Said Adams: "I think the essential elements are, one, the reaffirmation of what we're doing and of the character of the institution as a residential, undergraduate liberal arts institution. Now in one way that seems obvious and maybe anticlimactic, but there are lots of things in the environment that are raising questions about that. So one of the major points of this plan, as it's turned out, is to reaffirm who we are.

"The second part was to figure out how to do what we do even better in an atmosphere and context in which people are questioning both the role of higher education generally but also the role of the liberal arts college more specifically."

That--"how can we do what we do even better"--is the point of the 33-page document and all of the various appendices that make up The Strategic Plan for Colby.

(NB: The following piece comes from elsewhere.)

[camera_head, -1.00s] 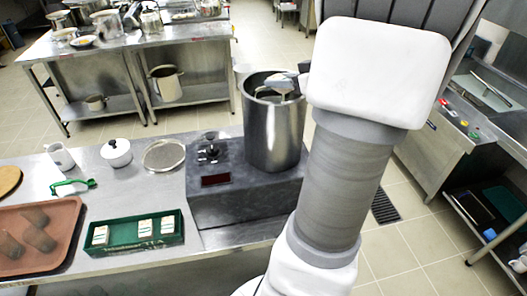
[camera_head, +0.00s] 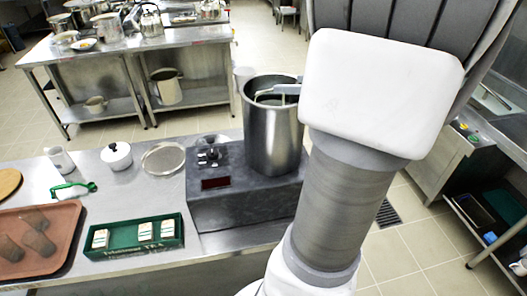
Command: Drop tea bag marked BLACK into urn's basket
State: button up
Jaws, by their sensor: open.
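The urn (camera_head: 272,140) is a tall steel pot on a dark grey stand on the counter. A pale curved edge shows inside its mouth; I cannot tell whether it is the basket's rim. My gripper (camera_head: 279,92) is open at the urn's mouth, mostly hidden by my own arm. I see no tea bag in it. A green tea box (camera_head: 133,250) stands at the counter's front with three small pale packets, a left one (camera_head: 100,239), a middle one (camera_head: 145,231) and a right one (camera_head: 167,229). Their markings are too small to read.
A brown tray (camera_head: 62,262) with dark cups lies left of the box. Behind are a green-handled tool (camera_head: 72,188), a white lidded pot (camera_head: 116,155), a pale jug (camera_head: 60,159) and a round sieve (camera_head: 163,158). A steel table (camera_head: 130,48) stands beyond the aisle.

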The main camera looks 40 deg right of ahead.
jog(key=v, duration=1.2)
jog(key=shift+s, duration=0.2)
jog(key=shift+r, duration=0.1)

The plan applies that question in three major spheres--academics, student life/campus culture, and buildings and grounds on campus. Broadening and deepening diversity at Colby is a fourth major component of the plan.

Academic
With academics first and foremost, the plan has two major emphases:

  • pursuing innovations that will keep Colby's overall approach to and philosophy of liberal learning fresh and powerfully engaging, and

  • building on existing and recognized organic strengths in ways that will make Colby's academic profile more distinctive.

    Adams listed concerns for the planning group as it considered potential innovations related to the academic program:

  • preserving Colby's culture of teaching;

  • making sure we're doing the things we say we're doing; that is, conveying and teaching the essential intellectual capacities and competencies that we value;

  • continuing our commitment to international education;

  • injecting a more significant dimension of project-based learning and service learning in the curriculum; and

  • doing things to strengthen some of the core programs through which liberal learning occurs.